**Dataset entries**:
+--

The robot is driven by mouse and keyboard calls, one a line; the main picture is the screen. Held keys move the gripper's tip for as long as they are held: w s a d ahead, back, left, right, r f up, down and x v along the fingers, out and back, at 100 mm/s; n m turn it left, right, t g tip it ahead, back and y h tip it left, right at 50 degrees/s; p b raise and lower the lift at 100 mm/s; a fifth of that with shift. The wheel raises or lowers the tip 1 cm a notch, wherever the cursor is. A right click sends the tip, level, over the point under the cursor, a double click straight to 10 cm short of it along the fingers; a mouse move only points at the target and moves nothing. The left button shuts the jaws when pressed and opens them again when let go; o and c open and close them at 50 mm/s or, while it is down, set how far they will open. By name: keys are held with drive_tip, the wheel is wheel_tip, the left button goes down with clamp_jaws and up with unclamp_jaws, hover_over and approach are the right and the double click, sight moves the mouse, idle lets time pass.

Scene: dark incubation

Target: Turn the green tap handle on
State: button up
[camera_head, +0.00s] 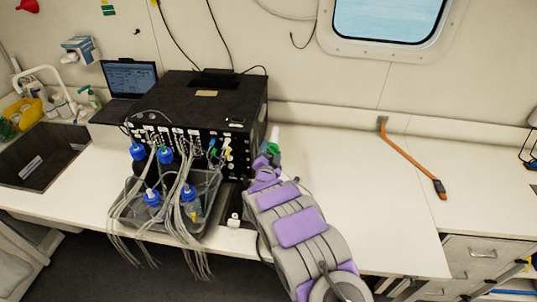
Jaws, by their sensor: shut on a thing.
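A small green tap handle (274,151) shows just beyond the far end of my arm, beside the right side of the black box. A pale piece stands up just behind it. My gripper (269,154) reaches over the bench to the green handle and is shut on it. The fingers are small and partly hidden by my grey and purple arm, so the exact grip and the handle's angle are hard to make out.
The black box (205,95) stands left of my gripper, with a tray (127,205) of blue-capped bottles and hanging tubes in front. A laptop (130,78) and sink (42,155) are further left. An orange strap (410,158) lies right; the bench between is clear.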

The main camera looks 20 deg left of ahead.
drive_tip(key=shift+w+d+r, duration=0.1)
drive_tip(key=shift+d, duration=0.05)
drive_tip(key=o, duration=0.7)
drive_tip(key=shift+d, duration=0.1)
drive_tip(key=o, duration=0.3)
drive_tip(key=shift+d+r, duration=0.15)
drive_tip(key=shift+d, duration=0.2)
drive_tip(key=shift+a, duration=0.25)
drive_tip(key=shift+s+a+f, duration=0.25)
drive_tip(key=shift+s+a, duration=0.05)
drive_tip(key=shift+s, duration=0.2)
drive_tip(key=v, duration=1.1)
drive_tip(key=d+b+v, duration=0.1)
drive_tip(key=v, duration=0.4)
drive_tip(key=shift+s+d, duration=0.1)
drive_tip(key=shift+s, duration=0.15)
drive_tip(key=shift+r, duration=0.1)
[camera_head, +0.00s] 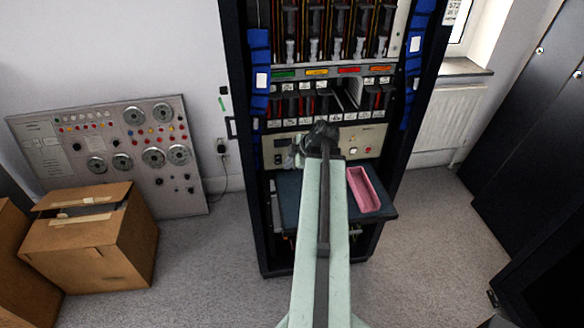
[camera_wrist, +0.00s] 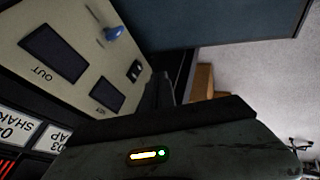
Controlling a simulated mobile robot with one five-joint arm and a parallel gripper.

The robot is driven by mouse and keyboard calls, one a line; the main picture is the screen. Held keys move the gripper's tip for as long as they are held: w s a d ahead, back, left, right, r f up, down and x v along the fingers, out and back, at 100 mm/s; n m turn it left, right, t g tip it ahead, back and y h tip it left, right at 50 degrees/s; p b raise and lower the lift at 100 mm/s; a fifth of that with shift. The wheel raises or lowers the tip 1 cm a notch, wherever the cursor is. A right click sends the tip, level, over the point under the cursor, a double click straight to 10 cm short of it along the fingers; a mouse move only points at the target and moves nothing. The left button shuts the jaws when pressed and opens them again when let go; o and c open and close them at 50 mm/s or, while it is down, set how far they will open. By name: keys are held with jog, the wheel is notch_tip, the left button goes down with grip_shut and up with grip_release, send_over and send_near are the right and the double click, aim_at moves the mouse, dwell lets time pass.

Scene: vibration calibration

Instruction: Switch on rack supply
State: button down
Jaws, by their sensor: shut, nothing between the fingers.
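The rack supply is the cream panel (camera_head: 370,134) low in the tall dark rack. A small red spot shows on its right part. In the wrist view the panel (camera_wrist: 62,20) fills the left side at a tilt, with two dark displays, a blue knob-like part (camera_wrist: 113,33) and a small black switch (camera_wrist: 134,71). My gripper (camera_head: 322,130) is in front of the panel and hides its middle. In the wrist view the dark fingers (camera_wrist: 159,88) are shut and empty, close beside the switch; whether they touch it is unclear.
A dark shelf (camera_head: 288,197) juts out below the panel and holds a pink tray (camera_head: 362,189). Labelled modules (camera_head: 290,105) sit above. Cardboard boxes (camera_head: 90,245) and a grey instrument panel (camera_head: 60,155) stand at left. Carpet (camera_head: 215,260) is clear around the rack; dark cabinets (camera_head: 535,110) stand right.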

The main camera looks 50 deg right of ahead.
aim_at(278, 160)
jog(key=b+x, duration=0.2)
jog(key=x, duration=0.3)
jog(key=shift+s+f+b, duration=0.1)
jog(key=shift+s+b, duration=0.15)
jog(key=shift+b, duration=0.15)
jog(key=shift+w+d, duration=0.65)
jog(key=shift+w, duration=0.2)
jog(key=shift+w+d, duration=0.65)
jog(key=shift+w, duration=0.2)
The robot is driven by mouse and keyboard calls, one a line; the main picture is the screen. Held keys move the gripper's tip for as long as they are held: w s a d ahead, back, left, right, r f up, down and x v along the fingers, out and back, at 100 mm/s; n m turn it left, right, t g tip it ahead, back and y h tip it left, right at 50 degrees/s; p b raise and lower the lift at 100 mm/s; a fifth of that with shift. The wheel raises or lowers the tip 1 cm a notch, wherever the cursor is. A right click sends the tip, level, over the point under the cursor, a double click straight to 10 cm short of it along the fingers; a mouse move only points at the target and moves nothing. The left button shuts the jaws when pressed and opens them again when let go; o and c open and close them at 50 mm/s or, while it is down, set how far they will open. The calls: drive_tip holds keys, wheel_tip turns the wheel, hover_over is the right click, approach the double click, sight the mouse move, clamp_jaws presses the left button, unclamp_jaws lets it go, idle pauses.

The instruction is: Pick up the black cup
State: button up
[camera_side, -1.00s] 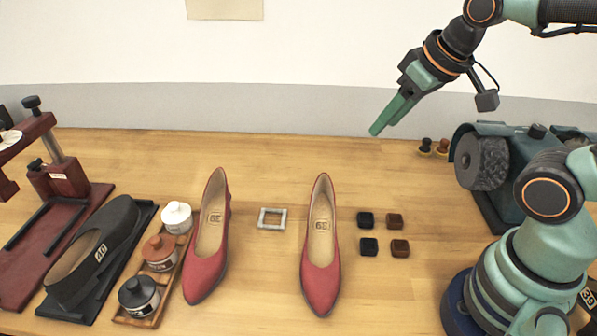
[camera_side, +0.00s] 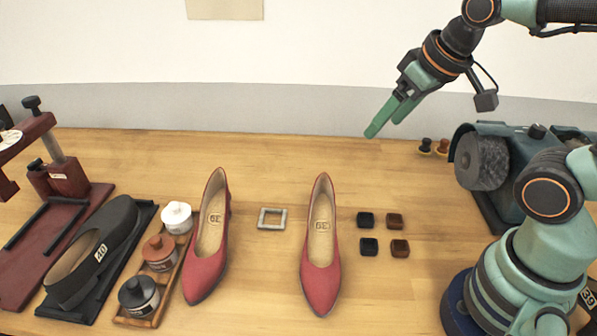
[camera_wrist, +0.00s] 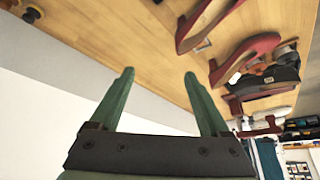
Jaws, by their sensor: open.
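No plain open black cup shows. A round black lidded jar (camera_side: 138,296) stands at the front end of a wooden rack at the left. Two small black square pieces, a rear one (camera_side: 365,219) and a front one (camera_side: 368,246), lie on the bench right of the red shoes. I cannot tell which of these the task calls the cup. My gripper (camera_side: 384,127) is open and empty, high above the back of the bench, apart from everything. Its two green fingers also show spread in the wrist view (camera_wrist: 159,75).
Two red shoes, left (camera_side: 208,250) and right (camera_side: 321,255), flank a grey square frame (camera_side: 272,227). Two brown squares (camera_side: 395,220) lie beside the black ones. The back middle bench is clear.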

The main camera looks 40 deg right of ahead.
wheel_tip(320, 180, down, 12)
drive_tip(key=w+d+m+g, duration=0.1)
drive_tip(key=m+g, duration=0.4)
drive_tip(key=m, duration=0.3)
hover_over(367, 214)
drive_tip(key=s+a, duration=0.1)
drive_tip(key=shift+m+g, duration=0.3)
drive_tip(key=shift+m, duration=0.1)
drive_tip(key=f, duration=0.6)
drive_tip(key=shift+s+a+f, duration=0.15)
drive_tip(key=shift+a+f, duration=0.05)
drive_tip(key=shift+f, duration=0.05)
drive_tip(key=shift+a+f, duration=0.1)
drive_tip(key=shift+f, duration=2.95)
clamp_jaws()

+--

**EXERCISE BRIEF**:
Locate the word "Scene" in the entries, and copy every line where it is found.

**TASK RESULT**:
Scene: dark incubation
Scene: vibration calibration

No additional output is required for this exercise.